United States of America v. Waupaca County
Filing
25
DECISION AND ORDER denying 19 Motion requesting that this Court abstain from hearing this action, signed by Judge William C Griesbach on 12/12/2011. See Decision and Order for full detail. (cc: all counsel) (Griesbach, William)
UNITED STATES DISTRICT COURT
EASTERN DISTRICT OF WISCONSIN
UNITED STATES OF AMERICA,
Plaintiff,
JULIE THOBABEN,
Plaintiff-Intervenor
v.
Case No. 11-C-589
WAUPACA COUNTY,
Defendant.
DECISION AND ORDER
In 2006 Plaintiff-Intervenor Jule Thobaben filed a charge of discrimination against Waupaca
County arising out of its refusal to offer her a promotion, in 2005 and 2006, to a detective sergeant
position. Thobaben filed her claim with Wisconsin’s Equal Rights Division and alleged violations
of Wisconsin’s Fair Employment Act (WFEA). After a hearing before an ALJ, in 2010 the ALJ
issued a decision agreeing with Thobaben that the promotion the county denied her in 2006 (but not
2005) was the result of discrimination. That decision is now on appeal before the Labor Industry
Review Commission (LIRC) and could be subject to further appeal in the state courts.
In 2010 the EEOC, which handles matters in concert with the Equal Rights Division, found
reasonable cause to believe that Waupaca County violated federal anti-discrimination laws. It
subsequently referred the case to the Department of Justice, and in June 2011 the United States
brought the present action. Waupaca County now asks that this Court abstain from hearing this
action given that Thobaben’s state proceedings are well underway. For the reasons given below,
the motion will be denied.
Under Colorado River Water Conservation Dist. v. United States, 424 U.S. 800 (1976),
federal courts in some exceptional cases may defer to a concurrent state-court case as a matter of
“wise judicial administration, giving regard to conservation of judicial resources and comprehensive
disposition of litigation.” 424 U.S. at 816. There is a presumption against abstention. Tyrer v.

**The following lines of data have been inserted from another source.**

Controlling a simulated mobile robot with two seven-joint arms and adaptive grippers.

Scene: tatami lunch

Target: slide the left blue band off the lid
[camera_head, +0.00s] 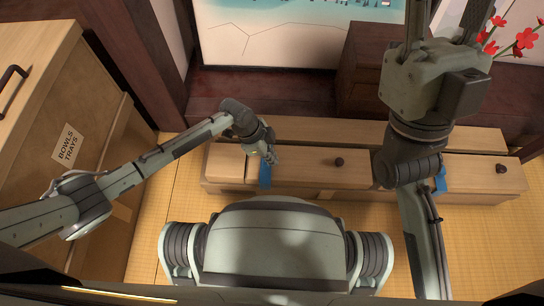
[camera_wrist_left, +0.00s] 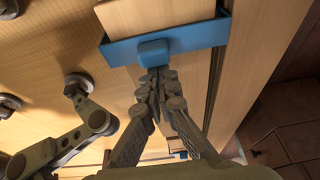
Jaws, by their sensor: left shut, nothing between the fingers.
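The left blue band (camera_head: 265,174) crosses the pale wooden lid (camera_head: 305,166) of a long, low box near its left end. In the left wrist view the band (camera_wrist_left: 190,38) runs across the wood, with a raised blue tab (camera_wrist_left: 153,51) on it. My left gripper (camera_head: 270,158) is shut and empty at the band. In the left wrist view its fingertips (camera_wrist_left: 157,74) are at the tab's near edge; I cannot tell if they touch. My right gripper (camera_head: 445,14) is raised above the box's right part, fingers apart, tips cut off by the frame's top.
A second blue band (camera_head: 440,180) shows at the right, partly hidden by my right arm. Dark knobs (camera_head: 339,162) stand on the lids. A wooden cabinet (camera_head: 70,120) with a label is at the left. A dark wooden chest (camera_head: 370,70) and red flowers (camera_head: 520,40) are behind.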

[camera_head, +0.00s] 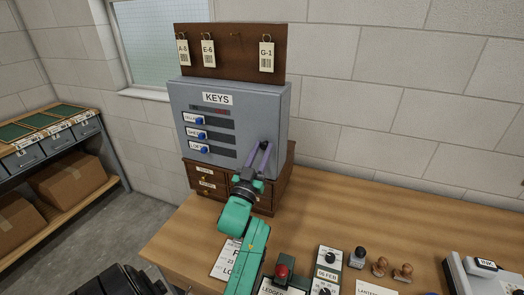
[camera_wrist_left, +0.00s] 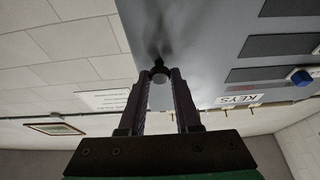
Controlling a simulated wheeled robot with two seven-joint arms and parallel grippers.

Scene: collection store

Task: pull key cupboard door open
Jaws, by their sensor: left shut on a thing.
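The grey key cupboard (camera_head: 255,105) stands at the back of the wooden desk, with a KEYS label on its front. Its door looks closed, with no gap that I can make out. My left gripper (camera_head: 260,152) reaches the lower right of the door front and is shut on the dark round door knob (camera_wrist_left: 159,72), seen between the two fingers in the left wrist view. In the head view the fingers mostly hide the knob. My right gripper is not in view.
Small wooden drawers (camera_head: 205,181) sit under the cupboard, and a brown board (camera_head: 225,60) with hanging tags rises above it. Stamps (camera_head: 402,272) and a red-knobbed device (camera_head: 282,272) stand on the front of the desk. The desk right of the cupboard is clear.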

City of S. Beloit, Ill., 456 F.3d 744, 751 (7th Cir. 2006). If there is any “substantial doubt” that the
concurrent state proceeding will be “an adequate vehicle for the complete and prompt resolution of
the issues between the parties,” a stay would be a “serious abuse of discretion.” AAR Int'l, Inc. v.
Nimelias Enters. S.A., 250 F.3d 510, 518 (7th Cir. 2001) (citations omitted).
Application of the abstention doctrine requires that the state proceedings be parallel to the
federal case. Here, the United States and Thobaben argue that the state proceedings are not parallel
because they are administrative, rather than judicial, proceedings. Waupaca County contends that
the administrative proceedings will almost surely be appealed to the state courts, but there is no
reason to believe that is the case. If Waupaca prevails before the LIRC, it will have no ground upon
which to appeal, and Thobaben may conclude she has no interest in doing so. Unreviewed state
administrative proceedings do not have preclusive effect on Title VII actions. University of
Tennessee v. Elliott, 478 U.S. 788, 795-96 (1986). And if Thobaden prevails before the LIRC, she
may elect to pursue her claim in federal court under Title VII where she could seek additional
remedies not available under the WFEA, such as compensatory and punitive damages. Waid v.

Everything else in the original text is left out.